Хотя я участник той войны, мне меньше всего в жизни пришлось заниматься ею по книгам, собирать о ней материалы или писать о ней что-либо. Но я – видел евреев на фронте. Знал среди них смельчаков. Не могу не выделить двух бесстрашных противотанкистов: моего университетского друга лейтенанта Эммануила Мазина и взятого из студентов молодого солдатика Борю Гаммерова (оба ранены). В моей батарее (60 человек) было двое евреев: сержант Илья Соломин, воевал отлично всю войну насквозь, и рядовой Пугач (вскорости утёк в Политотдел). Среди офицеров нашего дивизиона (20 человек) тоже был еврей – майор Арзон, начальник снабжения. – Более чем реально воевал поэт Борис Слуцкий, передают его выражение: «Я весь прошит пулями». – Майор Лев Копелев хотя служил в Политотделе армии (по разложению войск противника) – но бесстрашно лез во всякую заваруху. – Вот читаем воспоминания бывшего мифлийца Семёна Фрейлиха, отважного офицера: «Началась война... сразу в военкомат, записываться в армию», не окончив институт, – «нам стыдно было не разделять тяготы миллионов и миллионов»... – Или Лазарь Лазарев, потом известный литературовед, юношей пошёл на войну, воевал на передовой два года подряд, пока не искалечило обе руки: «Это был наш долг, от которого стыдно было увиливать... наша жизнь, в тех обстоятельствах единственно возможная, единственно достойная для людей моего возраста и воспитания»... – А вот в 1989-м, откликаясь в «Книжное обозрение», написал Борис Израилевич Файнерман: в 17 лет, в июле 1941, он пошёл добровольцем в стрелковый полк, в октябре ранен в обе ноги, попал в плен, бежал, на костылях вышел из окружения; у нас, конечно, посажен за «измену родине», но в 1943 добился из лагеря замены на штрафную роту, и отвоевал там, потом стал автоматчик танкового десанта, и ещё дважды ранен.

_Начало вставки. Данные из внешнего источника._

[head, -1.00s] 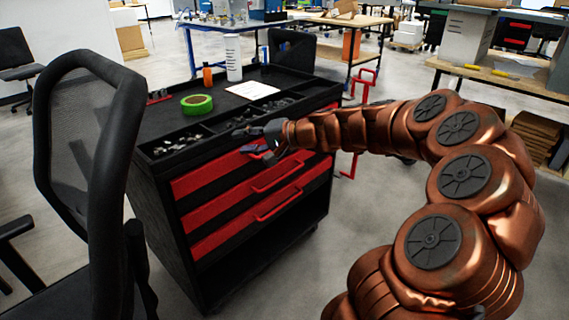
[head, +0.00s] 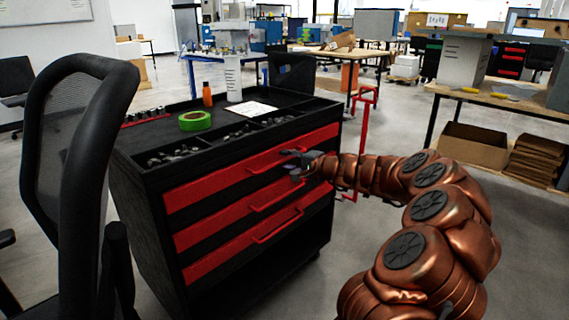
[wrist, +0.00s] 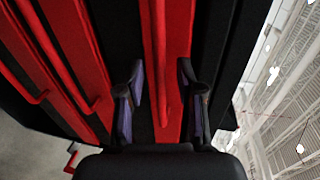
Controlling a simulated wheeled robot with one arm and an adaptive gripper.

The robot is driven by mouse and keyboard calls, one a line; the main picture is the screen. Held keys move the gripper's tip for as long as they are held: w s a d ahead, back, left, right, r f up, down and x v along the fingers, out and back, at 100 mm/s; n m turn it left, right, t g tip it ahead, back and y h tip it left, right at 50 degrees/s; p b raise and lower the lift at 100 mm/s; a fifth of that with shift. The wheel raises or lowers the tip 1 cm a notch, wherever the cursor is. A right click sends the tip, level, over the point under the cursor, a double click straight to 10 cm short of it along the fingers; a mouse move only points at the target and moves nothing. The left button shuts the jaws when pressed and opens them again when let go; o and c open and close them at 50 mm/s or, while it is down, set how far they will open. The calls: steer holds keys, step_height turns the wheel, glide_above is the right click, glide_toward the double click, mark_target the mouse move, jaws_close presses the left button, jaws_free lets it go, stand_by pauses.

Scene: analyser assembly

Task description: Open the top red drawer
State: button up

(Александр Солженицын. Двести лет вместе. Часть вторая. М. 2002. Глава 21. В войну с Германией)
Были, были среди евреев и смельчаки, и герои. Это он признает. Но всё это были – «белые вороны». А в целом, как тут же выясняется, картина вырисовывается совсем другая:
Всё-таки не зря, оказывается, бытовало «широко распространённое и в армии, и в тылу представление об уклонении евреев от участия в боевых частях».
...
Это – точка болевая, больная. Но если обходить больные точки – нечего и браться за книгу о совместно пройденных испытаниях.
В истории важно и что народы друг о друге думали. – «Во время последней войны антисемитизм в России значительно усилился. Евреев несправедливо упрекали в уклонении от военной службы, и особенно от службы на фронте»... – «О евреях говорили, что, вместо того чтобы воевать, они «штурмом овладели городами Алма-Ата и Ташкент»... – Свидетельство воевавшего в Красной армии польского еврея: «В армии стар и млад старались убедить меня, что... на фронте нет ни одного еврея. «Мы должны воевать за них». В «дружеской» форме мне говорили: «Вы сумасшедший. Все ваши сидят дома, в безопасности, как же это вы оказались на фронте?»... – И. Арад: «Выражения типа «мы на фронте, а евреи в Ташкенте», «на фронте не видно евреев» – можно было услышать как среди солдат, так и среди гражданских лиц»... – Свидетельствую: да, среди солдат на фронте можно было такое услышать. И после войны – кто с этим не сталкивался? – осталось в массе славян тягостное ощущение, что наши евреи могли провести ту войну самоотверженней: что на передовой, в нижних чинах, евреи могли бы состоять гуще.
Проще всего сказать (так и говорится), что это – русский антисемитизм и нет для того ощущения никаких оснований...
А попытаться бы разобраться; ведь полвека прошло.